__TASK TO CARRY OUT__.
Wherever "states" appears in a line, list that line.

%%

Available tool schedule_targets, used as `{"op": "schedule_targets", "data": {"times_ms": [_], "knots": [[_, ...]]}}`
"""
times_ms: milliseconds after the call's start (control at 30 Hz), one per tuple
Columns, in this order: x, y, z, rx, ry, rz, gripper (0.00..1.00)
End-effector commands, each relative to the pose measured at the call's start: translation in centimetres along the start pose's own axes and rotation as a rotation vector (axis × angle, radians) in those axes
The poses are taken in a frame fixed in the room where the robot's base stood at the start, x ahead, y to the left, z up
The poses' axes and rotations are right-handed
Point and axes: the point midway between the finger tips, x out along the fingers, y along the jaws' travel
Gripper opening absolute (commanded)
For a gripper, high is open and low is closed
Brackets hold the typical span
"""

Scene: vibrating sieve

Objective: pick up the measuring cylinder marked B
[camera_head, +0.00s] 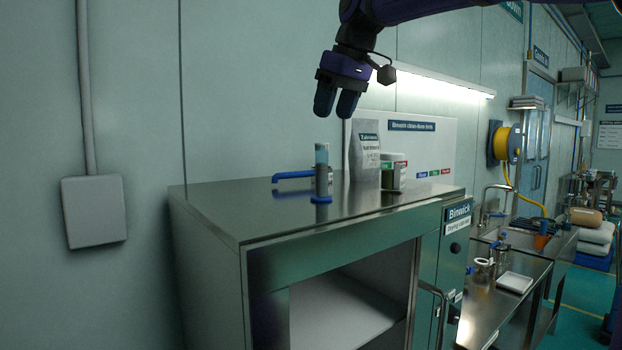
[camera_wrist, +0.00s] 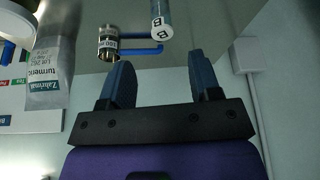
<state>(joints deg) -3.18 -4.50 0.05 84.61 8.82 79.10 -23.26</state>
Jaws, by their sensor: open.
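The measuring cylinder marked B (camera_wrist: 160,18) is a clear tube with pale blue contents and black-on-white B labels at the top of the wrist view. In the head view the cylinder (camera_head: 321,158) stands upright on a blue foot on the steel cabinet top (camera_head: 240,212). My gripper (camera_head: 336,108) is open and empty above the cylinder, fingers pointing down and apart from it. In the wrist view my gripper (camera_wrist: 160,72) has its two blue fingers spread, with the cylinder beyond their tips.
A metal tin with labels (camera_wrist: 108,44) and a blue bar (camera_wrist: 143,51) are close to the cylinder. A turmeric pouch (camera_head: 364,150) and a labelled jar (camera_head: 393,171) stand to the right. A wall is behind. The cabinet top's left part is clear.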

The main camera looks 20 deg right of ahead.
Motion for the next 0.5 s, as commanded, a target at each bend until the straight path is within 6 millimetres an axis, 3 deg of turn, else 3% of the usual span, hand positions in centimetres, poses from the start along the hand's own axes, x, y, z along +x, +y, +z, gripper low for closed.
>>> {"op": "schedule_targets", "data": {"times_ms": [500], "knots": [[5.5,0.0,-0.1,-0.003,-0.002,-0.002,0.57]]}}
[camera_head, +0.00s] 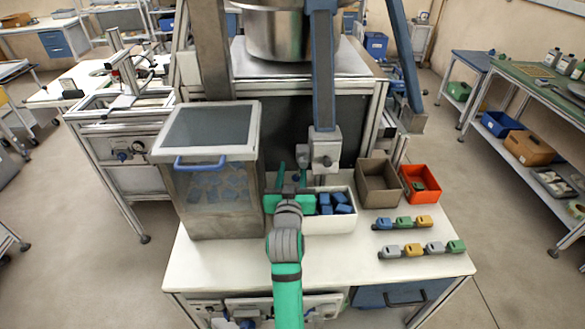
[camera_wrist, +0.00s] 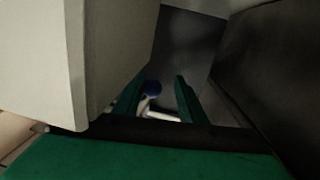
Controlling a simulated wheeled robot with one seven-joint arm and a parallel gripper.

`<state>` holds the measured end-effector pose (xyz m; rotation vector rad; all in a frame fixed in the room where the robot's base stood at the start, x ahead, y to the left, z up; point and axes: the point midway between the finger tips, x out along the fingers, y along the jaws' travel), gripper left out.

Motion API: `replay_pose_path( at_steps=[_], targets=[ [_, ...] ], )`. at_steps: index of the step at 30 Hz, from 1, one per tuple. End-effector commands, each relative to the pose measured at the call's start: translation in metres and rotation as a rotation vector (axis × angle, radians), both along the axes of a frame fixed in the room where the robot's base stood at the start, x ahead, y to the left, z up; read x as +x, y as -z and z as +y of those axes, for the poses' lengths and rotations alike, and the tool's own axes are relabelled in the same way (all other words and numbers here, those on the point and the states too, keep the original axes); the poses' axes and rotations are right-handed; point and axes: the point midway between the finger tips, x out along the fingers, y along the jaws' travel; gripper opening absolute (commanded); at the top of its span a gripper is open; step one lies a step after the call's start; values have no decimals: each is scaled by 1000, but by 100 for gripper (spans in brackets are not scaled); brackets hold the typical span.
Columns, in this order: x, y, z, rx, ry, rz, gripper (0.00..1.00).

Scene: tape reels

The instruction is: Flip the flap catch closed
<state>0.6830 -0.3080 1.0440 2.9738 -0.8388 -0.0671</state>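A small lever with a blue ball end, which may be the flap catch, shows between my fingers in the wrist view (camera_wrist: 152,87). In the head view a small blue spot (camera_head: 296,178) shows there too, left of the grey block (camera_head: 324,150) under the blue column. My gripper (camera_head: 292,162) has green fingers and is open; it also shows in the wrist view (camera_wrist: 161,82). The ball lies nearer the left finger; I cannot tell whether they touch. The flap itself is not clear, and my wrist hides part of this area.
A lidded clear bin (camera_head: 210,140) with a blue handle stands close left of my gripper. A white bin (camera_head: 333,225) with blue parts is just right. Brown (camera_head: 378,198) and orange (camera_head: 434,184) bins and rows of small coloured parts stand further right. The table front right (camera_head: 420,268) is clear.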

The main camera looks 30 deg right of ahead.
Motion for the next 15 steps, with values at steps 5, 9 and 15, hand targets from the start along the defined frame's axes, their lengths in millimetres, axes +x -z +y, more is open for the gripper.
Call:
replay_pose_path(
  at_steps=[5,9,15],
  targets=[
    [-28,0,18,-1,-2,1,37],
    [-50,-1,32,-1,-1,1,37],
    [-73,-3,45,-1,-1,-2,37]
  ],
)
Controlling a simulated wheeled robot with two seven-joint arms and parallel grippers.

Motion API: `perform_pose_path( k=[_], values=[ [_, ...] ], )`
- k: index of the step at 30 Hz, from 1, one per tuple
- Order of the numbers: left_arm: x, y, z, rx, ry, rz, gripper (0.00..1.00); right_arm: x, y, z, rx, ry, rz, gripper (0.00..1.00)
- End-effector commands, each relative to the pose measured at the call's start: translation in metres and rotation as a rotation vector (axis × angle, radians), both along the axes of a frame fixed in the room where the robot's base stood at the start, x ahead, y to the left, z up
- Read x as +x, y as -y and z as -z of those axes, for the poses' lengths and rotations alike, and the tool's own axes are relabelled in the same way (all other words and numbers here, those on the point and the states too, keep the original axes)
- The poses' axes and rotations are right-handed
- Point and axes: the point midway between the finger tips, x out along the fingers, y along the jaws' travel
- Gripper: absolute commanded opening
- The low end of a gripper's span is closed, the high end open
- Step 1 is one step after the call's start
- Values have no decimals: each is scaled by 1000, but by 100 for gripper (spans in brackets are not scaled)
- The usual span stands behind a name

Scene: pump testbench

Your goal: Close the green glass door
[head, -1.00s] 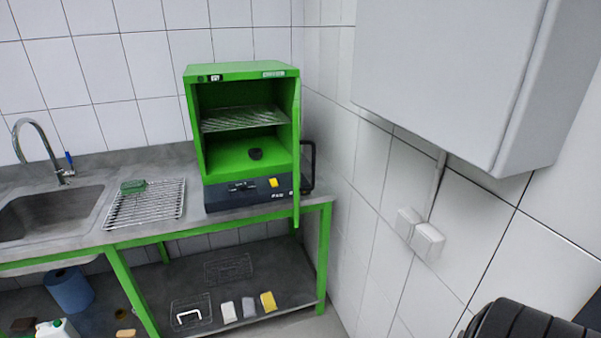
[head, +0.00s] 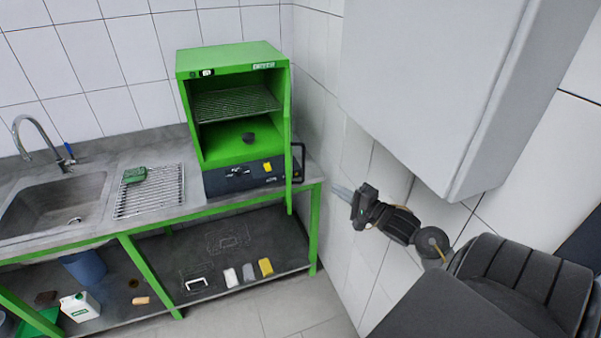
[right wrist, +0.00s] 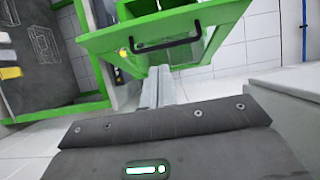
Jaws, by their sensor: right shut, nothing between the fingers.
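The green cabinet (head: 232,58) stands on the worktop with its front open. Its green glass door (head: 288,140) stands open at the right side, seen almost edge-on in the head view. The black door handle (head: 298,162) is on the door's right side. My right gripper (head: 340,192) is shut and empty, to the right of the door and apart from it, near the wall. In the right wrist view the green door frame (right wrist: 105,42) and black handle (right wrist: 167,44) lie beyond the shut fingertips (right wrist: 160,73). My left gripper is not in view.
A grey wall box (head: 440,80) hangs above my right arm. The tiled wall (head: 345,260) is close beside my right gripper. A wire rack (head: 150,195) with a green sponge (head: 135,175) and a sink (head: 50,210) lie left of the cabinet.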

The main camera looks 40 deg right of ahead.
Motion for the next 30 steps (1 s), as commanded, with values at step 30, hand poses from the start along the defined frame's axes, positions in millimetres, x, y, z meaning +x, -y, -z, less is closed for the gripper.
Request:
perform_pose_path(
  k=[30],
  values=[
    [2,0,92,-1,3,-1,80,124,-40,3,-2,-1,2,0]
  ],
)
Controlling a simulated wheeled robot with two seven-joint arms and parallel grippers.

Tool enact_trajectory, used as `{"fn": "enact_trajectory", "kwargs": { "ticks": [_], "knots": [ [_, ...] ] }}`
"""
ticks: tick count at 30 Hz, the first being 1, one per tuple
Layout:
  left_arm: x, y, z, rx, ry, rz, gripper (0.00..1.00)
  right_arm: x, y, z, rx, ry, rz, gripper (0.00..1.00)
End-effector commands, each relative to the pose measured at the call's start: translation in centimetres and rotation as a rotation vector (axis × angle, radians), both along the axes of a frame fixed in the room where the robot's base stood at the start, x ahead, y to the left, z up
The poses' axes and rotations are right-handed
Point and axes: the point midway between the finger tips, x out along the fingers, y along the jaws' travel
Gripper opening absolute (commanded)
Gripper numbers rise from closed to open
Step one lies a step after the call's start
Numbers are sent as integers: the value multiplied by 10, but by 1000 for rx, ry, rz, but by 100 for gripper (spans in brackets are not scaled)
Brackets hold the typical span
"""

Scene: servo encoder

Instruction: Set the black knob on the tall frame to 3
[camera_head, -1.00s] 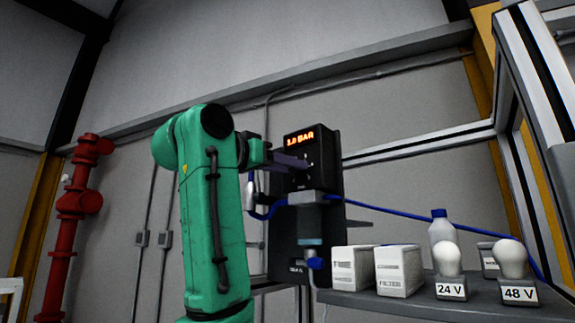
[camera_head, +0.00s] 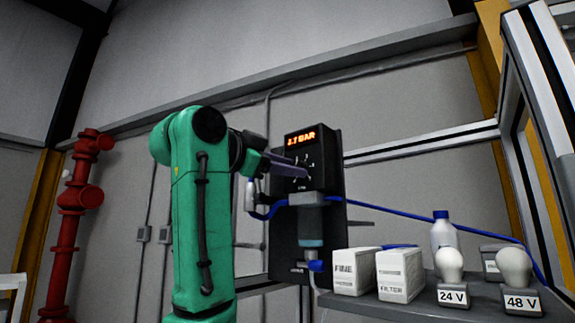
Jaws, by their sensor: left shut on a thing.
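The tall black frame (camera_head: 330,210) stands against the back wall. Its orange display (camera_head: 300,138) shows a BAR reading that ends in .7; the first digit is blurred. Below the display is a dial face with small white marks. My left gripper (camera_head: 301,171) reaches in from the left with its dark fingers at the middle of this dial. It is shut on the black knob, which the fingers mostly hide. My right gripper is not in view.
A blue hose (camera_head: 400,218) runs from the unit below the dial to the right. A grey shelf (camera_head: 400,308) holds white boxes (camera_head: 400,275), a bottle (camera_head: 443,232) and bulbs labelled 24 V (camera_head: 450,265) and 48 V (camera_head: 514,267). A red pipe (camera_head: 72,220) stands at left.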

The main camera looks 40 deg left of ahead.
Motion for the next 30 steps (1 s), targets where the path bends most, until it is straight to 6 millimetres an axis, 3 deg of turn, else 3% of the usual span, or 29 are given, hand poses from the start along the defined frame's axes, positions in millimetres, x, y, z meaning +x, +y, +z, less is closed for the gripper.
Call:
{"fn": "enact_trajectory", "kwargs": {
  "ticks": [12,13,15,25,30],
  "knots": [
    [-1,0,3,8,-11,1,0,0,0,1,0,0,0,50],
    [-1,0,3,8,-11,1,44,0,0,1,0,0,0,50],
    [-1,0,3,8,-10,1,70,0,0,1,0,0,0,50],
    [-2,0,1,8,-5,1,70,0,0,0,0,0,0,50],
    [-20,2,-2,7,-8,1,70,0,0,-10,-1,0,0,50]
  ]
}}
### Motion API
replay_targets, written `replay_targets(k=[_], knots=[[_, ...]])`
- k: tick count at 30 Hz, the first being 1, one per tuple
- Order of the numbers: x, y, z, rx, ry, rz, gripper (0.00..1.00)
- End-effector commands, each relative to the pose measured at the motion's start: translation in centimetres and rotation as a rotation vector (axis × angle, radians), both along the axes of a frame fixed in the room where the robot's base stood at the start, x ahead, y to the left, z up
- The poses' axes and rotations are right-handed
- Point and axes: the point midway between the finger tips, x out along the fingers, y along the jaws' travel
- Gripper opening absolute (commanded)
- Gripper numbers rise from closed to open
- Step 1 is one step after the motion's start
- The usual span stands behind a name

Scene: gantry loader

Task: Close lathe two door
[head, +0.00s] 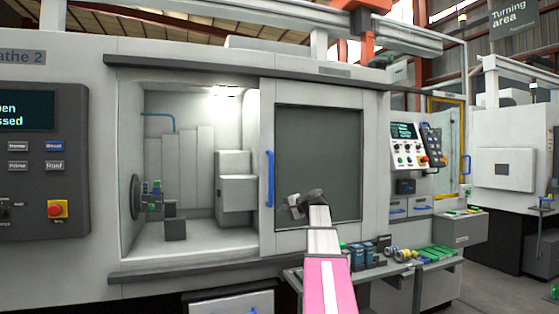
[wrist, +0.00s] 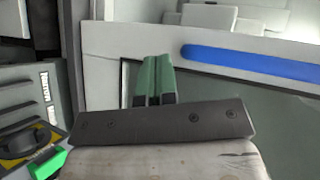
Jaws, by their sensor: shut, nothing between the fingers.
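The lathe two door (head: 318,240) is a white sliding panel with a large dark window (head: 318,150). It stands slid to the right, so the lathe's lit chamber (head: 185,160) is open on the left. A blue vertical handle (head: 270,180) is on the door's left edge. My gripper (head: 296,205) is in front of the window, to the right of the handle and apart from it in the picture. In the wrist view my gripper's green fingers (wrist: 153,80) are together and empty. The blue handle (wrist: 250,62) lies beyond them, to the upper right.
A control panel (head: 40,160) with a screen and buttons is at the left. A shelf (head: 300,275) with blue, yellow and green parts stands low at the right, below my arm. Another control panel (head: 408,145) is further right. Floor shows at the far right.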

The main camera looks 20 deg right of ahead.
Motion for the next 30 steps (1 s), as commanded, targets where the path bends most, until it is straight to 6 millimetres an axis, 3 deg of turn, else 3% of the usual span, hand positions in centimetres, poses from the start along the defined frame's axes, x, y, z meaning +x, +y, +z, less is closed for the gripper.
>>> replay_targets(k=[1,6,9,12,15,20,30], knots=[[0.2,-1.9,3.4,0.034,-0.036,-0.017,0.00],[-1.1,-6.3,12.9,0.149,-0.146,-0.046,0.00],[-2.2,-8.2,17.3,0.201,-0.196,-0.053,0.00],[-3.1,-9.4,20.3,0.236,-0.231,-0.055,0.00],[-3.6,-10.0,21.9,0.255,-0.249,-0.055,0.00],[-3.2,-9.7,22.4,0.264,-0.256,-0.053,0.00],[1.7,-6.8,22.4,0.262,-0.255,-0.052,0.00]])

%%

__TASK RESPONSE__.
Motion API: `replay_pose_path( at_steps=[_], targets=[ [_, ...] ], )`. at_steps: index of the step at 30 Hz, from 1, one per tuple. End-effector commands, each relative to the pose measured at the call's start: translation in metres and rotation as a rotation vector (axis × angle, radians), both along the axes of a frame fixed in the room where the robot's base stood at the start, x ahead, y to the left, z up; read x as +x, y as -z and z as +y of those axes, for the poses' lengths and rotations alike, and the tool's own axes are relabelled in the same way (all other words and numbers here, those on the point and the states too, keep the original axes); the poses' axes and rotations are right-handed; point and axes: the point midway between the finger tips, x out along the fingers, y along the jaws' travel; gripper opening absolute (commanded); at the top of its span a gripper is open; step one lies a step after the call's start; values have no decimals: each is scaled by 1000, but by 100 for gripper (spans in brackets are not scaled); brackets hold the typical span.
- Read x as +x, y as -y and z as -z of those axes, for the poses' lengths and rotations alike, and the tool's own axes are relabelled in the same way (all other words and numbers here, those on the point and the states too, keep the original axes)

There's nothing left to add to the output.